Rory Sutherland Rory Sutherland

The importance of selective inefficiency

You can judge a business by the things it does that aren't strictly necessary

The modern day baker's dozen: Five Guys' fries with a side of fries (Photo: L Twynam) 
issue 23 May 2015

Readers of a certain age may remember choosing a cassette player in the 1980s. In theory the process was simple: we would have read reviews of competing devices in audiophile publications and then bought whichever device scored best in terms of sound quality, reliability and value for money.

Except we didn’t do this, did we? We went into Comet, looked at three or four examples we considered most attractive, and then pressed the ‘eject’ button on each of them. Invariably we bought the cassette player with the most elegant eject action. If it gracefully whirred open with a sweet damping movement, that was a clincher. Any device in which the cassette holder lunged open with a ‘clack’ was rejected as manifestly rubbish.

To understand this, you need to study the Kano Model, from Professor Noriaki Kano at the Tokyo University of Science. It has been refined over the years, but the essential observation is that different attributes of a product or service have wildly different effects on customer satisfaction, and that elements only tenuously related to a product’s main function may have an immense influence on whether people think it is good or bad.

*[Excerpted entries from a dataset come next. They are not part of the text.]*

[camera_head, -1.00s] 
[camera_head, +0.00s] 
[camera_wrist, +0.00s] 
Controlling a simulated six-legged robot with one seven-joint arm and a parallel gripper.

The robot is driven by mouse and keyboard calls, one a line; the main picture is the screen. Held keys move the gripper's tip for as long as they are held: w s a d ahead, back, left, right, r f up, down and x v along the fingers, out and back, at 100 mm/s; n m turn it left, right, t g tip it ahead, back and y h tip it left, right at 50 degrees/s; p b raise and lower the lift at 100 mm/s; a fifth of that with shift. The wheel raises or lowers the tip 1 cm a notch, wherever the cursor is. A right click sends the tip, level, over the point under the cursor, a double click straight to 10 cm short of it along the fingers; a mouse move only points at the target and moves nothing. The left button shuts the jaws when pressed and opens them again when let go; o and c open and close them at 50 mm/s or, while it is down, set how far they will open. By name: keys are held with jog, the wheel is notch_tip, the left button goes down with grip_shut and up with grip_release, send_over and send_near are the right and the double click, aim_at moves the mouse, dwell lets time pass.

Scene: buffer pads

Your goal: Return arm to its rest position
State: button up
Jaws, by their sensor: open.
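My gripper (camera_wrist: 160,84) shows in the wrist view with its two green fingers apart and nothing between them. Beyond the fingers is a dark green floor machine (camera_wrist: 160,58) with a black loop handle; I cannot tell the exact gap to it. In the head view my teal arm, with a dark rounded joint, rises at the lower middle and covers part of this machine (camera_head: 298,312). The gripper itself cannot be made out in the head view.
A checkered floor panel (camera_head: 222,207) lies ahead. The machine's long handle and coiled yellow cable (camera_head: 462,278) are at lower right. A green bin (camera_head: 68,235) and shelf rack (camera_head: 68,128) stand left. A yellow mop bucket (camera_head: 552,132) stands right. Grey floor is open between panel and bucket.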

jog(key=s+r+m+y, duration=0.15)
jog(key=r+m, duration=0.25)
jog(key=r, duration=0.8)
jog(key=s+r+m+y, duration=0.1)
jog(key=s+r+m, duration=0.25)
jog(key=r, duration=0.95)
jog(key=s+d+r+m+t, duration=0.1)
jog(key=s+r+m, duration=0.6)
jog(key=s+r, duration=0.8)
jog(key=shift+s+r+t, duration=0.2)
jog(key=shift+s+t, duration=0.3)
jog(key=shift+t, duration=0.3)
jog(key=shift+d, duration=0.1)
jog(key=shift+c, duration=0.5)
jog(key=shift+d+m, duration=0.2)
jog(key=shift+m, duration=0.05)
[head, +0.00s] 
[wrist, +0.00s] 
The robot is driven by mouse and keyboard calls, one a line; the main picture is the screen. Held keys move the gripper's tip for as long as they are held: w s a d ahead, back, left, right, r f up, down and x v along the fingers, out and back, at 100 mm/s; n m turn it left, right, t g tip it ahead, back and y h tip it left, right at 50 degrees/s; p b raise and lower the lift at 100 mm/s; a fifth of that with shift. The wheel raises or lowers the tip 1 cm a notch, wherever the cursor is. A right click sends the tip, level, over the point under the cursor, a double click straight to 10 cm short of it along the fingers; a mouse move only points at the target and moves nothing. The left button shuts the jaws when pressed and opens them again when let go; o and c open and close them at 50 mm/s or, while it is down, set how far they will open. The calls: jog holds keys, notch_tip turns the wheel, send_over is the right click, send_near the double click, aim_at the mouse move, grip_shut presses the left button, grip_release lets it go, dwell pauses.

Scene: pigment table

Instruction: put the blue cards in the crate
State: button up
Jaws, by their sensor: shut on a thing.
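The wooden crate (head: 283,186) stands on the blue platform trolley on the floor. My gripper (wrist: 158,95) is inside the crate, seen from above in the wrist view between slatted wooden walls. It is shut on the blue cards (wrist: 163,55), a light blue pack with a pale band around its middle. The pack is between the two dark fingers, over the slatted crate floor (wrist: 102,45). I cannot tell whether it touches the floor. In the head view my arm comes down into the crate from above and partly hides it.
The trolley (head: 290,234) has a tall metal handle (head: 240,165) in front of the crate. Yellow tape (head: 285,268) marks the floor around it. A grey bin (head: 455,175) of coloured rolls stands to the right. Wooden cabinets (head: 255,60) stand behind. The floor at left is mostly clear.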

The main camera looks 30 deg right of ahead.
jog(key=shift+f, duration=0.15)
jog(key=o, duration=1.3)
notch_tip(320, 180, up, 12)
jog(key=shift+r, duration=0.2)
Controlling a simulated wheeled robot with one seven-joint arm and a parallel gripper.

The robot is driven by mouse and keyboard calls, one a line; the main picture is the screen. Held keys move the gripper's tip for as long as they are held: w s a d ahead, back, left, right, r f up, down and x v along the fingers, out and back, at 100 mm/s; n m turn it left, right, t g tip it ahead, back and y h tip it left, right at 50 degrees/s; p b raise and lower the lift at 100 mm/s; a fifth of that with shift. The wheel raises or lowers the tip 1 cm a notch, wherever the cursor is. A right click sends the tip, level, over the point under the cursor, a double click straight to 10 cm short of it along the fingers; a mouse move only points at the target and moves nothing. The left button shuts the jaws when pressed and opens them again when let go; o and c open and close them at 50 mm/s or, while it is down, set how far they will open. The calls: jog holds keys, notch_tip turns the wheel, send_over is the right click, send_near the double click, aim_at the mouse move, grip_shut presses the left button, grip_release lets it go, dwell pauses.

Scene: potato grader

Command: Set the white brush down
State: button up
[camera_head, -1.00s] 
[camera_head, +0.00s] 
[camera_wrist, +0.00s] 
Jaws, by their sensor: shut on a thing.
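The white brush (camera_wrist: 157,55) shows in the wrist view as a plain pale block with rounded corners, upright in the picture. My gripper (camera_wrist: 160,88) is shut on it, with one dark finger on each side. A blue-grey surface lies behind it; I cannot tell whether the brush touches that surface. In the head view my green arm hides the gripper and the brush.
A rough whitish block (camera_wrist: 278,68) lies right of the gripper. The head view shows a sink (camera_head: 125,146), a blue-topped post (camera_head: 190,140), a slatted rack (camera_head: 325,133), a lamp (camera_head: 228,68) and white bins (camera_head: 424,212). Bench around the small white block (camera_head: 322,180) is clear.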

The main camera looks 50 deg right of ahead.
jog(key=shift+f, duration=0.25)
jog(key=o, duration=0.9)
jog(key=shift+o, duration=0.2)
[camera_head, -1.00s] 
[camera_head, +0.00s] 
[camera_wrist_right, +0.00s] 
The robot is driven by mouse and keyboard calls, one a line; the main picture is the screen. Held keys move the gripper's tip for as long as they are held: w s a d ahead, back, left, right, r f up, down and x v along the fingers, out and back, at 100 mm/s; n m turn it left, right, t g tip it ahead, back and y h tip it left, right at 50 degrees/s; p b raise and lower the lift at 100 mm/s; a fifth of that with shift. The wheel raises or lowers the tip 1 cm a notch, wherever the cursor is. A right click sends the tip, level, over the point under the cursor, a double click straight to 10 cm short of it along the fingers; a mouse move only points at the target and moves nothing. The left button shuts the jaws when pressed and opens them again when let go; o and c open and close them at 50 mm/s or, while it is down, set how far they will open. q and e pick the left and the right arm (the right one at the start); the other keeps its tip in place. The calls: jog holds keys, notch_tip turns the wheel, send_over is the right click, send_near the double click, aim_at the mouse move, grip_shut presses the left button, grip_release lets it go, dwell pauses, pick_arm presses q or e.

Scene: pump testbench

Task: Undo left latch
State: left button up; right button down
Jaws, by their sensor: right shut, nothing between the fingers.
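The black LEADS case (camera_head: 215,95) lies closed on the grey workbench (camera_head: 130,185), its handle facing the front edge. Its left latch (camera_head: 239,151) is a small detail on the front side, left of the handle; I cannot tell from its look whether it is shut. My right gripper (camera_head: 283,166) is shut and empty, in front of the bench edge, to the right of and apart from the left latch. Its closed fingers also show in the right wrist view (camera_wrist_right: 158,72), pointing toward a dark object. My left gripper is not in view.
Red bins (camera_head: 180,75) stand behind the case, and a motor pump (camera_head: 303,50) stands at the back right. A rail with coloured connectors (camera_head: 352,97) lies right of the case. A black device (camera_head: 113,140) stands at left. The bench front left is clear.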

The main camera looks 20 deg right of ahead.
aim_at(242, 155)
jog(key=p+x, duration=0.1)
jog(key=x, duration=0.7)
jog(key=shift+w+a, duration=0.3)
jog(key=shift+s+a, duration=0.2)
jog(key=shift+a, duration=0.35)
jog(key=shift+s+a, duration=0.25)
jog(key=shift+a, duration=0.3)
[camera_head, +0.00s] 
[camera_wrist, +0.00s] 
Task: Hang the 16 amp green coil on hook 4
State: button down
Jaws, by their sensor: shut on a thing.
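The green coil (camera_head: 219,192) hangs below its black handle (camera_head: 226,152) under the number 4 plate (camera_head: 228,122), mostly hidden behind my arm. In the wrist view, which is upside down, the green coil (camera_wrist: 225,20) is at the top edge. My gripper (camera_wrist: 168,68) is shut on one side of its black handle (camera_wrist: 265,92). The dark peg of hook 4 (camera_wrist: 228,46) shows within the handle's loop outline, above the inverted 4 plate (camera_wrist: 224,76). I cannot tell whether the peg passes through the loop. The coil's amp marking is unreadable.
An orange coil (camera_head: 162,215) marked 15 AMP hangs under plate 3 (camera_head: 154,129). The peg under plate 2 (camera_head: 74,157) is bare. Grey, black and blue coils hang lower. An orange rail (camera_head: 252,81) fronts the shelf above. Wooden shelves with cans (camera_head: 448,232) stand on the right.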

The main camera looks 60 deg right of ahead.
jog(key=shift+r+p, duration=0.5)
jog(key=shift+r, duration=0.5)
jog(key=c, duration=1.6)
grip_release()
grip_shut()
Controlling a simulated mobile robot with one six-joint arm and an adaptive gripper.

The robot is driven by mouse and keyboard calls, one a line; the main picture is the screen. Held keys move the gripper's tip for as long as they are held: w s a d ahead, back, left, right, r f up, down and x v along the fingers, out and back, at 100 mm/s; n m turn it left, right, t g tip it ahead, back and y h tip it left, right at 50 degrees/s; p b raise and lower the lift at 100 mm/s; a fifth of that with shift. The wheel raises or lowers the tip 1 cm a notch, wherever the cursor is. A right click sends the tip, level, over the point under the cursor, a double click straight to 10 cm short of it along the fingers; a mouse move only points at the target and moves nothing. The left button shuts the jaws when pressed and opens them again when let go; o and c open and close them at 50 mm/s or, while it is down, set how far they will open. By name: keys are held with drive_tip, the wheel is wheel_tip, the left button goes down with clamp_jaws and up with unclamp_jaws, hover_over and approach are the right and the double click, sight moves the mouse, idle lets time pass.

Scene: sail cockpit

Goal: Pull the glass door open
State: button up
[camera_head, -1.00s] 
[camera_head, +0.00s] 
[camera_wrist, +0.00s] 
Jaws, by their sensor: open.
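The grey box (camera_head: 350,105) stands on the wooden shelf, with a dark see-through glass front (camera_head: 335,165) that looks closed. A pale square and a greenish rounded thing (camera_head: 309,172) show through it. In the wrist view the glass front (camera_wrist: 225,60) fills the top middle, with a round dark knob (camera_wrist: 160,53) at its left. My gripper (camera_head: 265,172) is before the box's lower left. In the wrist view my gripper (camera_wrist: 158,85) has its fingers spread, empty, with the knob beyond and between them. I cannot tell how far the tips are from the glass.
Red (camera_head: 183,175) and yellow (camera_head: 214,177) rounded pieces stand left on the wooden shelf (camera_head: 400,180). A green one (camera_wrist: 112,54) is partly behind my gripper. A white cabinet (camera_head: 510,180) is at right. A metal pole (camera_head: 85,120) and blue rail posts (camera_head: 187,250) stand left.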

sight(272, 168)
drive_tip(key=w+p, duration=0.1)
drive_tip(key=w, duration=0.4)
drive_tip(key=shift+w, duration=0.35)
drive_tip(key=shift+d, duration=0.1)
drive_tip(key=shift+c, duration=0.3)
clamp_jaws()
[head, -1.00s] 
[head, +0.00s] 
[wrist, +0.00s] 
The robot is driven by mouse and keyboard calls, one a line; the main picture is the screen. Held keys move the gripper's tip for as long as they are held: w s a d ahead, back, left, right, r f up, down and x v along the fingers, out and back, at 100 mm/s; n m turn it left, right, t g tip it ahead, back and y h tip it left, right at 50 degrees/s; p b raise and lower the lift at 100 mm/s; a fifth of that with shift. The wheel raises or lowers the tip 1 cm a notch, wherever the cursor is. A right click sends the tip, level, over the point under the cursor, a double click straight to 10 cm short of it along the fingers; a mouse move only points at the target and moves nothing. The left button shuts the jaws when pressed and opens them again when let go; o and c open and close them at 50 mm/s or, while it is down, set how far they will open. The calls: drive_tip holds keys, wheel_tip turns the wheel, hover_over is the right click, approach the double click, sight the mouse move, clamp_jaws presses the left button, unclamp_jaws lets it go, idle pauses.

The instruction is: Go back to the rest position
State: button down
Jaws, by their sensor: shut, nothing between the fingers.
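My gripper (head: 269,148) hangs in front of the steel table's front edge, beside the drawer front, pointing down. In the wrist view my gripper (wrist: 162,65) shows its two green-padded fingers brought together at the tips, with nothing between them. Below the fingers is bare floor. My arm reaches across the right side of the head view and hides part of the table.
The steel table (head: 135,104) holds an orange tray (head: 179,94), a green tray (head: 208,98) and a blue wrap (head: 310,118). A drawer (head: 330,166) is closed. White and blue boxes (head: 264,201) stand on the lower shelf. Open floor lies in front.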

Is this another example of human irrationality? I’m not so sure. The extent to which a business cares about the finer details of what they are selling is rather a good clue to the psychology of the seller; just as you get a better idea of a person’s character by noticing how they behave when no one’s watching, so you get a better idea of a business by judging the things it does which aren’t strictly necessary. I once met a brilliant man who owns a chain of hair salons: he spent a fortune installing marble lavatories in new branches.